Statement by IMF Managing Director Dominique Strauss-Kahn at the Conclusion of his Visit to Hong Kong SARPress Release No. 10/12
January 20, 2010
Mr. Dominique Strauss-Kahn, Managing Director of the International Monetary Fund (IMF), issued the following statement today in Hong Kong SAR:
“It has been a great pleasure for me to make my first visit to Hong Kong SAR as Managing Director of the IMF. During this visit, I addressed the Asian Financial Forum (see Press Release No. 10/10) in response to an invitation from the government, and I took the opportunity to have fruitful discussions with Chief Executive Donald Tsang, Financial Secretary John Tsang, and Chief Executive of the Hong Kong Monetary Authority Norman Chan.

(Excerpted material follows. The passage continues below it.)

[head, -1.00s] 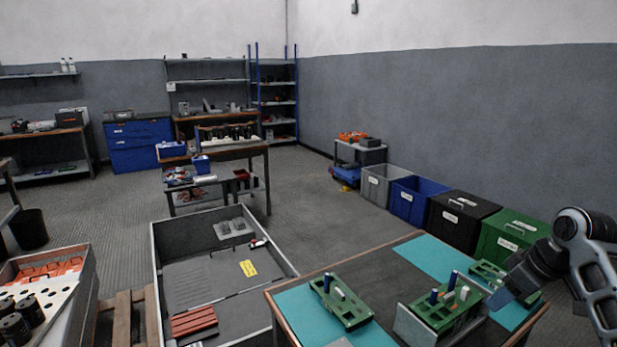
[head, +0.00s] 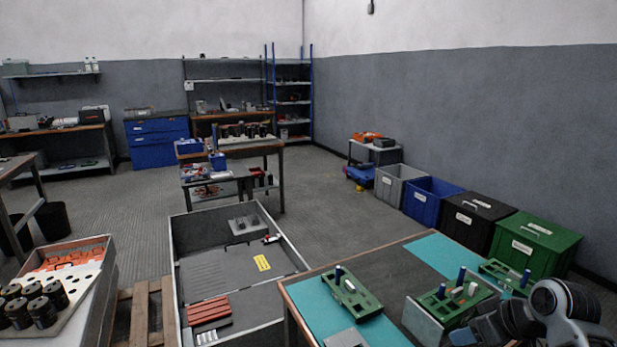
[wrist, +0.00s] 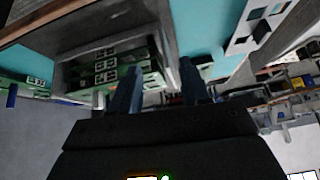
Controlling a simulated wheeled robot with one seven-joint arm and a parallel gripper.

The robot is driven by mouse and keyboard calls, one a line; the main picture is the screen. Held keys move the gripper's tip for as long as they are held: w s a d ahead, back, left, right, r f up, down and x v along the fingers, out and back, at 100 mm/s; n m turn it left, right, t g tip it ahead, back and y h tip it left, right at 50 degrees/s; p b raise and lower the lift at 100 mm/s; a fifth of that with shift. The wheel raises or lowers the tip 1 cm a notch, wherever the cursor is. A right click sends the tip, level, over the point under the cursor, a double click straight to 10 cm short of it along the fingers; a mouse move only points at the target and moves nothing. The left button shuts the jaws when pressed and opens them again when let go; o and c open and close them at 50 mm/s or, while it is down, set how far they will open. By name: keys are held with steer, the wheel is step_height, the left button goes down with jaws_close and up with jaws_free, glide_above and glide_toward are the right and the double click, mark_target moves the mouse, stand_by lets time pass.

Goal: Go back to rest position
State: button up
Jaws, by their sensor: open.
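My gripper shows in the wrist view (wrist: 158,88) with its two dark fingers apart and nothing between them. In the head view my arm is at the lower right, bent over the near right part of the workbench (head: 395,262). In the wrist view, green boards (wrist: 105,72) show beyond the fingers. I cannot tell the exact gap between fingers and boards.
Another green board (head: 350,293) lies on the teal mat at left, and one more (head: 507,277) at right. A grey-walled pen (head: 190,262) stands left of the bench. Grey, blue, black and green bins (head: 540,240) line the right wall. Floor behind the bench is clear.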

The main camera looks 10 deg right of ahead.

“The success of Asian reforms in recent decades can be clearly seen in how the region has weathered the global crisis effectively and is now leading the world into recovery. Several of the world’s most dynamic economies are here in Asia. A more balanced and representative international financial order will necessarily feature a larger role for Asia, and other countries are also eager to learn from Asian experience in growth and development. To discuss some of these themes, the Fund is co-sponsoring with the Government of Korea an Asia Conference in Seoul in July 2010 that will recognize Asia’s economic leadership and the re-engagement of the region with the Fund.
“With regard to Hong Kong SAR, I was very impressed with the progress that the economy has made in recovering from the global financial crisis and the sharp economic contraction that started a year ago. The recovery has owed much to the government’s useful measures as well as to supportive external forces, such as the strong recovery in China and the inflows of liquidity related to U.S. credit easing. The uncertain global economic outlook poses a lingering risk for Hong Kong SAR, however, as it does for the rest of the world.
“I was also impressed with how the banking system has withstood the crisis, thanks both to sound prudential supervision and regulation and to the banks’ own prudence. In my meetings with officials, I noted that strong capital inflows and the resulting overhang of liquidity in the financial system could lead to rapid credit growth that in turn unduly drives up asset prices and creates macroeconomic volatility. I thus welcomed the authorities’ contingency efforts to preempt asset price bubbles, including the countervailing prudential measures that they announced in late 2009 with respect to the luxury housing market that should help mitigate asset price cycles, as well as their ongoing efforts to increase land availability.
“Overall, I was reminded again of the resilience of the Hong Kong SAR economy, based on the flexibility of Hong Kong SAR’s goods, labor, and financial markets and its strong institutions. These aspects will serve the economy well as it seeks to meet new challenges in the future.”